→ **WORK INSTRUCTIONS**
Take the line that contains "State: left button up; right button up" as the first and the last line of the material as the final one; set down exactly the lines in that span.

→ **PROVIDED DATA**
|---|

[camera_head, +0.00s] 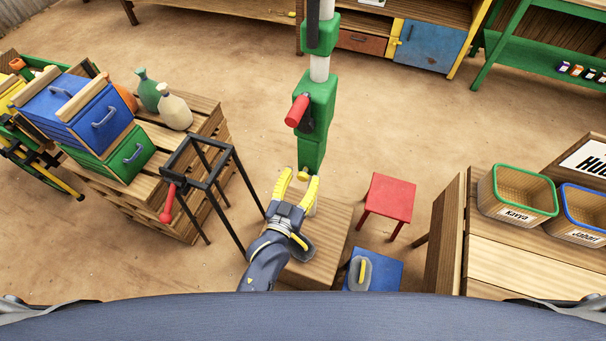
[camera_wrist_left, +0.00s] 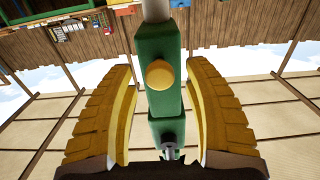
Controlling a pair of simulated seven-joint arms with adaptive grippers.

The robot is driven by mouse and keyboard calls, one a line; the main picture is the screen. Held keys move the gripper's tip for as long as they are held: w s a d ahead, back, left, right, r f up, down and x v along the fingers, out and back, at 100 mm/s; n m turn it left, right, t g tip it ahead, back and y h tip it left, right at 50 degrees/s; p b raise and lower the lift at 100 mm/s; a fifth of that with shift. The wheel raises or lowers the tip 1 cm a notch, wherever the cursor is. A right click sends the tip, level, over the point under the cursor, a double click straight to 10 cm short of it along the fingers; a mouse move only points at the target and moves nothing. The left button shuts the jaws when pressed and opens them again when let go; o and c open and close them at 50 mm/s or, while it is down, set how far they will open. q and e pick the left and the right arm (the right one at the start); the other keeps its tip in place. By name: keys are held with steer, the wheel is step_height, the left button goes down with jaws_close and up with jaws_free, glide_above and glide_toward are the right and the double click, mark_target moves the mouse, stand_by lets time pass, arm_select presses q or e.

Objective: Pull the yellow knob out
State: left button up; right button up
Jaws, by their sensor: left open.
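The yellow knob (camera_head: 304,175) sits on the lower end of a green post (camera_head: 314,130). In the left wrist view the round knob (camera_wrist_left: 160,74) shows on the face of the green post (camera_wrist_left: 158,45), between my fingers. My left gripper (camera_head: 302,178) is open, its two yellow fingers on either side of the knob in the head view. In the wrist view the left gripper (camera_wrist_left: 160,110) has a clear gap between each finger and the knob. My right gripper is not in view.
A red handle (camera_head: 297,111) sticks out of the post above the knob. A black metal frame (camera_head: 205,180) stands at left, a red stool (camera_head: 388,200) and a blue stool (camera_head: 385,273) at right. A wooden crate (camera_head: 325,240) lies beneath my gripper.

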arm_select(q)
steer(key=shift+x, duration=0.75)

|---|

→ **REPLY**
State: left button up; right button up
Jaws, by their sensor: left open.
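The yellow knob (camera_head: 304,175) sits on the lower end of a green post (camera_head: 314,130). In the left wrist view the round knob (camera_wrist_left: 160,74) shows on the face of the green post (camera_wrist_left: 158,45), between my fingers. My left gripper (camera_head: 302,178) is open, its two yellow fingers on either side of the knob in the head view. In the wrist view the left gripper (camera_wrist_left: 160,110) has a clear gap between each finger and the knob. My right gripper is not in view.
A red handle (camera_head: 297,111) sticks out of the post above the knob. A black metal frame (camera_head: 205,180) stands at left, a red stool (camera_head: 388,200) and a blue stool (camera_head: 385,273) at right. A wooden crate (camera_head: 325,240) lies beneath my gripper.

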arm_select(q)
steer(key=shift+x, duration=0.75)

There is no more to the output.